> WHAT TO DO:
All of the data below must be repeated exactly.

> DATA BLOCK:
((

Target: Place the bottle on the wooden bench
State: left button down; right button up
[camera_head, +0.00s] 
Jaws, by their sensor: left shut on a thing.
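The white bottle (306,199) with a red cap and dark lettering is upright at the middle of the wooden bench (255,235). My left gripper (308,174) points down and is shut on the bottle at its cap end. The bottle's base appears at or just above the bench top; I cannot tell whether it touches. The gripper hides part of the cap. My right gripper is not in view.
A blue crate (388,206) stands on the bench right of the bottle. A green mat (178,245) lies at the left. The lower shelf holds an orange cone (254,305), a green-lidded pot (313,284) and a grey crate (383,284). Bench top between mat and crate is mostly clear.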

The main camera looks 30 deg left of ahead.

))

> FINISHED TASK:
Target: Place the bottle on the wooden bench
State: left button down; right button up
[camera_head, +0.00s] 
Jaws, by their sensor: left shut on a thing.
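The white bottle (306,199) with a red cap and dark lettering is upright at the middle of the wooden bench (255,235). My left gripper (308,174) points down and is shut on the bottle at its cap end. The bottle's base appears at or just above the bench top; I cannot tell whether it touches. The gripper hides part of the cap. My right gripper is not in view.
A blue crate (388,206) stands on the bench right of the bottle. A green mat (178,245) lies at the left. The lower shelf holds an orange cone (254,305), a green-lidded pot (313,284) and a grey crate (383,284). Bench top between mat and crate is mostly clear.

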The main camera looks 30 deg left of ahead.

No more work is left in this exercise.